**Brief:** The lines from the top of the material through the line with "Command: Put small" are to be set down exactly. Leave the pictures out.

**Material for the task:**
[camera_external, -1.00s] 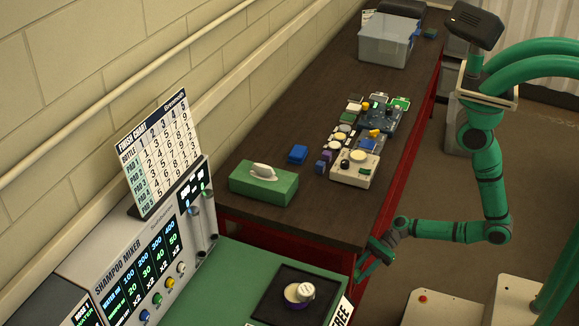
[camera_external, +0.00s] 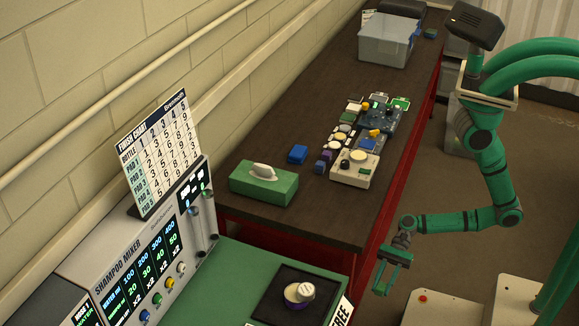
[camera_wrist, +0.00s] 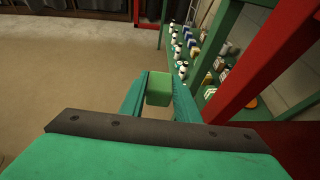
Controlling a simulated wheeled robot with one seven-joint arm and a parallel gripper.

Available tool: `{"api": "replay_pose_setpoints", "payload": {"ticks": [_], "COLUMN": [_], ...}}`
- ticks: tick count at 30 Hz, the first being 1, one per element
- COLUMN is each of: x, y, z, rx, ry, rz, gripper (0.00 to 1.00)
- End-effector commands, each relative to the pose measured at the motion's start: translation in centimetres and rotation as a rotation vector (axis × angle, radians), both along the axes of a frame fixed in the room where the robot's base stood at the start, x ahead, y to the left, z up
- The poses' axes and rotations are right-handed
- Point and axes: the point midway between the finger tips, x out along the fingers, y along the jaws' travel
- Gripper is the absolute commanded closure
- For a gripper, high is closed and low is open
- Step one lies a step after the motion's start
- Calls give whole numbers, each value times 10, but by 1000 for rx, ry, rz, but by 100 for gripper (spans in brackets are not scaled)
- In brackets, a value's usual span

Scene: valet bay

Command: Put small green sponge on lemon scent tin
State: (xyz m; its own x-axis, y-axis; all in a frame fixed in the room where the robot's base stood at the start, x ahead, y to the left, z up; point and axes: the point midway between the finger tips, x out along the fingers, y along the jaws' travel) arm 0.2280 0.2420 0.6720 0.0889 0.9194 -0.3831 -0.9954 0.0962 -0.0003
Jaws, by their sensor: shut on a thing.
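My gripper (camera_external: 381,290) is off the front edge of the dark bench, beside its red frame, pointing down. In the wrist view my gripper (camera_wrist: 158,98) is shut on a small green sponge (camera_wrist: 158,88), a block between its two green fingers. A round tin (camera_external: 297,295) with a purplish side and a pale top piece sits on a black tray (camera_external: 265,308) on the green counter. No lemon label is readable, so I cannot tell which item is the lemon scent tin.
Bottles (camera_wrist: 182,70) stand on a low shelf beside the gripper.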

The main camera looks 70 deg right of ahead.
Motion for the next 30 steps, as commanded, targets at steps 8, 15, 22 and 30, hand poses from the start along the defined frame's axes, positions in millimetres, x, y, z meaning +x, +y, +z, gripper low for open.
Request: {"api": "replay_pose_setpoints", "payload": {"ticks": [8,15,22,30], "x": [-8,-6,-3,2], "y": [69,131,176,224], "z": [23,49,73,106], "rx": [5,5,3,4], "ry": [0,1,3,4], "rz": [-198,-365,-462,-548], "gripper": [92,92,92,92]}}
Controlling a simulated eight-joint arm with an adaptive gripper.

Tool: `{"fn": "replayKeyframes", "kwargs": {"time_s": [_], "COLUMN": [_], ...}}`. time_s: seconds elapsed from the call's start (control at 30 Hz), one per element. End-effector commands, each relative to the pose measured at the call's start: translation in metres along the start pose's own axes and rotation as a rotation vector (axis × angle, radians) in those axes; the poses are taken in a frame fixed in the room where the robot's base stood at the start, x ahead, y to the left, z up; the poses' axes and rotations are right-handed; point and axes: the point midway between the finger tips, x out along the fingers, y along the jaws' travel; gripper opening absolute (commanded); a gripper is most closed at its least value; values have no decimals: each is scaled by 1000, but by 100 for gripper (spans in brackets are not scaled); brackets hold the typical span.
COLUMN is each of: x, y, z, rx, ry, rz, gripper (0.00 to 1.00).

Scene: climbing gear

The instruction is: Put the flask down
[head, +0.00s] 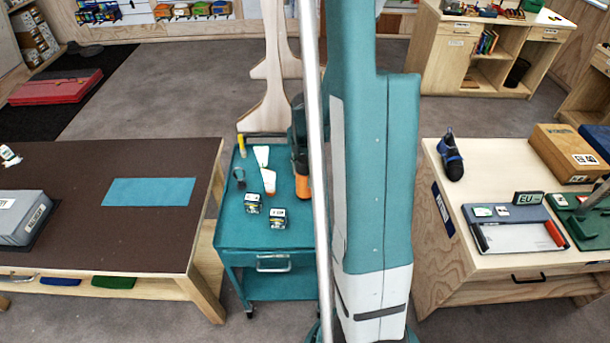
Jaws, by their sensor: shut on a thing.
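My gripper (299,160), dark and partly hidden behind my pale pole and teal column, points down over the right part of the teal trolley (232,236). It is shut on the orange flask (303,187), whose lower part shows below the fingers. The flask looks about upright. I cannot tell whether its base touches the trolley top or hangs just above it.
A brown-topped table (80,230) is left, a pale workbench (480,185) right.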

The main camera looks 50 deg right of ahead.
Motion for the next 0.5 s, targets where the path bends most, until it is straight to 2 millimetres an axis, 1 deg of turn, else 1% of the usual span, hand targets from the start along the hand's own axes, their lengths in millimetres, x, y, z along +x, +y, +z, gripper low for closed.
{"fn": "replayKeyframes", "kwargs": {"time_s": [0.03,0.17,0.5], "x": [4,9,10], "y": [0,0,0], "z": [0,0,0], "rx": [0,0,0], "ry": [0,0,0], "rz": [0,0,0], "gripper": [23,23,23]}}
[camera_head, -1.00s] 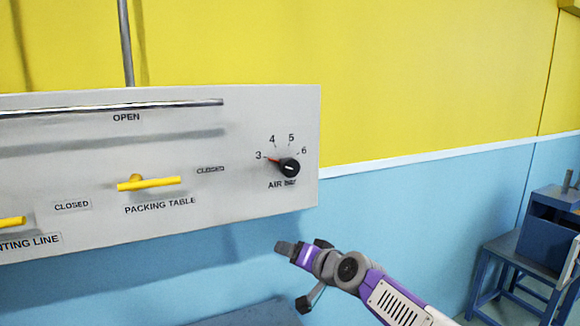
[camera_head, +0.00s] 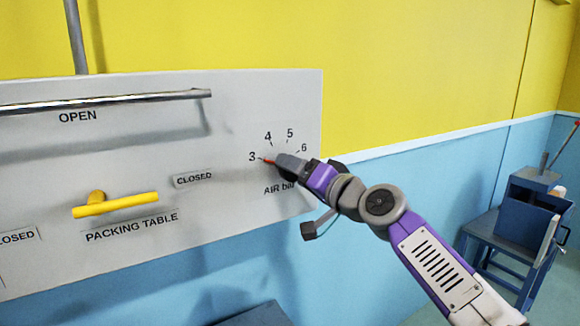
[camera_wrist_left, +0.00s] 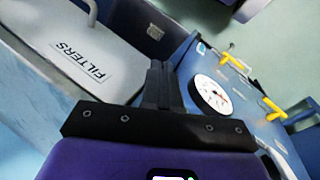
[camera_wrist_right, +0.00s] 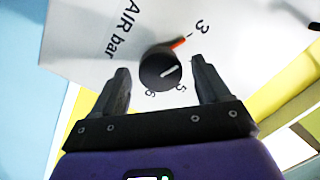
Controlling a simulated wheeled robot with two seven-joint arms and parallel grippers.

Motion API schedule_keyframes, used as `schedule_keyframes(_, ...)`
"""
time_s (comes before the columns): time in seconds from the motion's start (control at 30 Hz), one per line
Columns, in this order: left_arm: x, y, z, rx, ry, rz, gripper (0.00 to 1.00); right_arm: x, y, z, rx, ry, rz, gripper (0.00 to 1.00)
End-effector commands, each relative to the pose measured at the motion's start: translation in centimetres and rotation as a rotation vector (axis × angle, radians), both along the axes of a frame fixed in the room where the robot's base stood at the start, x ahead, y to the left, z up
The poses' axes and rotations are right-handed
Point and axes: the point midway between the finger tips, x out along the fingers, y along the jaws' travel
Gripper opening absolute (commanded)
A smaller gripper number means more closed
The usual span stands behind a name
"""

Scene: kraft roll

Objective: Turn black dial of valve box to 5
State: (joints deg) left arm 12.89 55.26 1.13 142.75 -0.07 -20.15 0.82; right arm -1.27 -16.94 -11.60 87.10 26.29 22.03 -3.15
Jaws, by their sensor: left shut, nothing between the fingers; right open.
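The black dial (camera_wrist_right: 158,68) is on the grey panel of the valve box (camera_head: 230,115), above the "AIR bar" label. Its red pointer (camera_head: 267,161) is at the 3 mark. In the head view my right gripper (camera_head: 285,162) covers most of the dial. In the right wrist view my right gripper (camera_wrist_right: 160,66) is open, with one finger on each side of the dial. I cannot tell whether the fingers touch it. My left gripper (camera_wrist_left: 158,80) is shut and empty in the left wrist view, away from the dial.
A yellow handle (camera_head: 115,205) and a long metal bar (camera_head: 110,102) stick out from the panel left of the dial. A blue stand (camera_head: 515,225) is at the right. In the left wrist view are a "FILTERS" box (camera_wrist_left: 110,60) and a round gauge (camera_wrist_left: 212,94).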

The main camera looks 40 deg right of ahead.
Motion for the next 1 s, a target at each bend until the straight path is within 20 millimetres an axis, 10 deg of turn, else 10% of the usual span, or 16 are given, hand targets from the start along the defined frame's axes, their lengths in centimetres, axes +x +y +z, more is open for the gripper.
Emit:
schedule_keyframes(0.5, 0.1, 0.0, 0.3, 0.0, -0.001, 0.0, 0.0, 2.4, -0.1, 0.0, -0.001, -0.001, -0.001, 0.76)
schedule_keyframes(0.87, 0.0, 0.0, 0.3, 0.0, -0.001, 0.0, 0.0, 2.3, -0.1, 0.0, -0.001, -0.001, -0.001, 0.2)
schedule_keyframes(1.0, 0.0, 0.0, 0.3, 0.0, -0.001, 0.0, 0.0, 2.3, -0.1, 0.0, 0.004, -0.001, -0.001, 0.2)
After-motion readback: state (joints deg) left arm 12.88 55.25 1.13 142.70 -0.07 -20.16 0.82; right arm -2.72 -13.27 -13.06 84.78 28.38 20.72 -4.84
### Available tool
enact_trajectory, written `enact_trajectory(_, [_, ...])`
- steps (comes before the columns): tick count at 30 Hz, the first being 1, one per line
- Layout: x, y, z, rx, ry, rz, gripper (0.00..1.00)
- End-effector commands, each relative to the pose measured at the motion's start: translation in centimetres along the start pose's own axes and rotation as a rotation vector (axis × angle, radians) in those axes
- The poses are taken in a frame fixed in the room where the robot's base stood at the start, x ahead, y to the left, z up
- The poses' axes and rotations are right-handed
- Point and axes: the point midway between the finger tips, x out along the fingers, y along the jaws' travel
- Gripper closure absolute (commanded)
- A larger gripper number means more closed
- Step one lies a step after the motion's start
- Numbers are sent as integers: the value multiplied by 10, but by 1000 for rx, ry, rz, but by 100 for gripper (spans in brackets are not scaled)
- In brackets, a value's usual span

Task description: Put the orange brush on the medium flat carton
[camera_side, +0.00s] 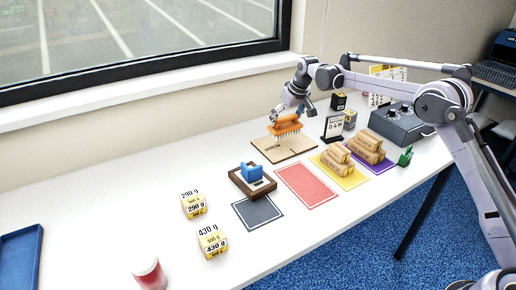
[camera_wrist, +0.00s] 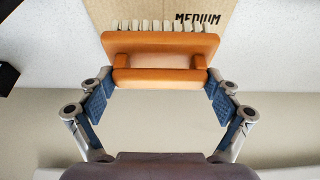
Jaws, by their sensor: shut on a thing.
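The orange brush (camera_side: 285,125) has pale bristles pointing down and is at the medium flat carton (camera_side: 284,149), a tan board on the table. In the wrist view the brush (camera_wrist: 160,55) spans the space between the fingers, and the carton (camera_wrist: 190,12) behind it carries the printed word MEDIUM. My gripper (camera_side: 297,108) is above the carton; in the wrist view my gripper (camera_wrist: 160,92) is shut on the brush's handle. I cannot tell for sure whether the bristles touch the carton or hang just above it.
Red (camera_side: 309,184), yellow (camera_side: 345,176) and dark (camera_side: 257,212) mats lie in front. Brown stacks stand on the yellow and purple mats. A blue tape dispenser (camera_side: 252,172) sits on a brown tray. A small black sign (camera_side: 333,128) stands close right of the carton.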

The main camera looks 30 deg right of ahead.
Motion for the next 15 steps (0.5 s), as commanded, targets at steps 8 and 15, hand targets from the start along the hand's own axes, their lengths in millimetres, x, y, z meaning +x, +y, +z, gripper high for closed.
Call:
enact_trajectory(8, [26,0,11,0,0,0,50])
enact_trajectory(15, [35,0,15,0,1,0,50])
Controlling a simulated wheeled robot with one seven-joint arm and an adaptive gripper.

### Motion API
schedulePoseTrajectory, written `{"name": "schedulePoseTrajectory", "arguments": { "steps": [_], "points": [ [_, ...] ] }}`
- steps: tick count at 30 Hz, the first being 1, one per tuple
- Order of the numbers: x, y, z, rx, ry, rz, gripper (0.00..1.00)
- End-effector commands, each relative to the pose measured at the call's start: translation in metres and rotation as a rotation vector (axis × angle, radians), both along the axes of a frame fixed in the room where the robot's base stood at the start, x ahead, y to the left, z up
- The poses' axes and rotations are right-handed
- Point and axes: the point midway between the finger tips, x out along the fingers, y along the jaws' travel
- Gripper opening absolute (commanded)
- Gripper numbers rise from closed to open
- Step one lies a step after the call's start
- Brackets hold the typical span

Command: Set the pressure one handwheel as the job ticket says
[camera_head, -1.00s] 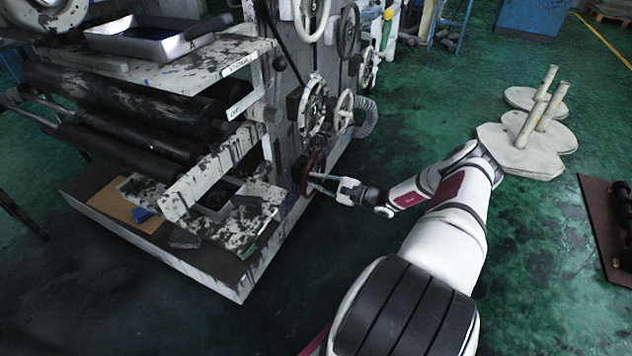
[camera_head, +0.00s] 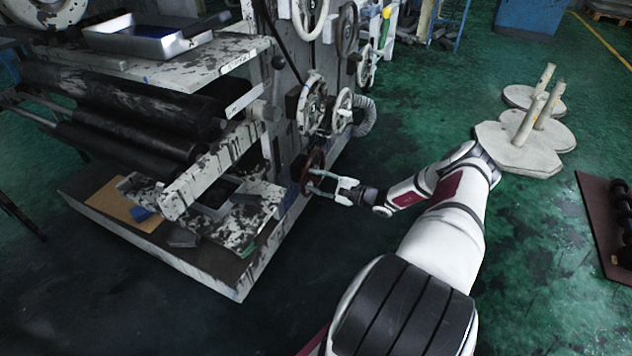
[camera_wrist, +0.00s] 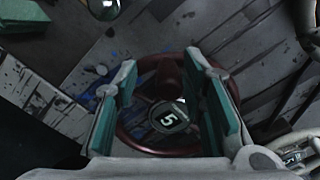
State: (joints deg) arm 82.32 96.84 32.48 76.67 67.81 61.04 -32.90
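A dark red handwheel (camera_head: 310,160) sits low on the side of the machine. It also shows in the wrist view, its round hub plate (camera_wrist: 168,118) marked "5" and its rim (camera_wrist: 160,151) partly hidden behind my fingers. I cannot tell from the frames whether this is the pressure one handwheel. My gripper (camera_head: 313,182) is at this wheel; in the wrist view its two green-padded fingers (camera_wrist: 160,68) are spread apart over the wheel, one on each side of the hub. I cannot tell whether they touch the rim. No readable job ticket is in view.
A pale handwheel (camera_head: 342,110) and a larger wheel (camera_head: 312,103) are just above, with more wheels (camera_head: 311,14) higher up. The machine's base plate (camera_head: 235,285) juts out at lower left.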

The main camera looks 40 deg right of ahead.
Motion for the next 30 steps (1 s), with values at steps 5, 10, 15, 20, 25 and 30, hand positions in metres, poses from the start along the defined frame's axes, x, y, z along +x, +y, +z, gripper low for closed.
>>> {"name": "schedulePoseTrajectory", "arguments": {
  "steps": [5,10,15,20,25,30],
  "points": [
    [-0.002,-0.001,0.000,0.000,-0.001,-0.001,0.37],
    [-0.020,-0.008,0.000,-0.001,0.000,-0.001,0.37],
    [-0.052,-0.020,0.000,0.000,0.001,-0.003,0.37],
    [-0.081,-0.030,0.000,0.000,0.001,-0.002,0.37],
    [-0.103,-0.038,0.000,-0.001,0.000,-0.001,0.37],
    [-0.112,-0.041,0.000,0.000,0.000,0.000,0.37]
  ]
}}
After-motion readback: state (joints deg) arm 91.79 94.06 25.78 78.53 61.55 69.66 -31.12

**Response to this exercise:**
[camera_external, -1.00s] 
[camera_external, +0.00s] 
[camera_wrist, +0.00s] 
Controlling a simulated wheeled robot with one seven-joint arm and a parallel gripper.

Available tool: `{"api": "replay_pose_setpoints", "payload": {"ticks": [_], "COLUMN": [_], ...}}`
- ticks: tick count at 30 Hz, the first being 1, one per element
- COLUMN is each of: x, y, z, rx, ry, rz, gripper (0.00 to 1.00)
- End-effector commands, each relative to the pose measured at the motion's start: translation in centimetres and rotation as a rotation vector (axis × angle, radians), both along the axes of a frame fixed in the room where the robot's base stood at the start, x ahead, y to the left, z up
- The poses' axes and rotations are right-handed
- Point and axes: the point midway between the finger tips, x out along the fingers, y along the jaws' travel
- Gripper is the absolute commanded closure
- For a gripper, high is closed and low is open
- Step one lies a step after the motion's start
- Calls give whole numbers, each value times 10, but by 1000 for rx, ry, rz, but by 100 for gripper (spans in brackets are not scaled)
- In brackets, a value's usual span

Scene: valet bay

Command: Put small green sponge on lemon scent tin

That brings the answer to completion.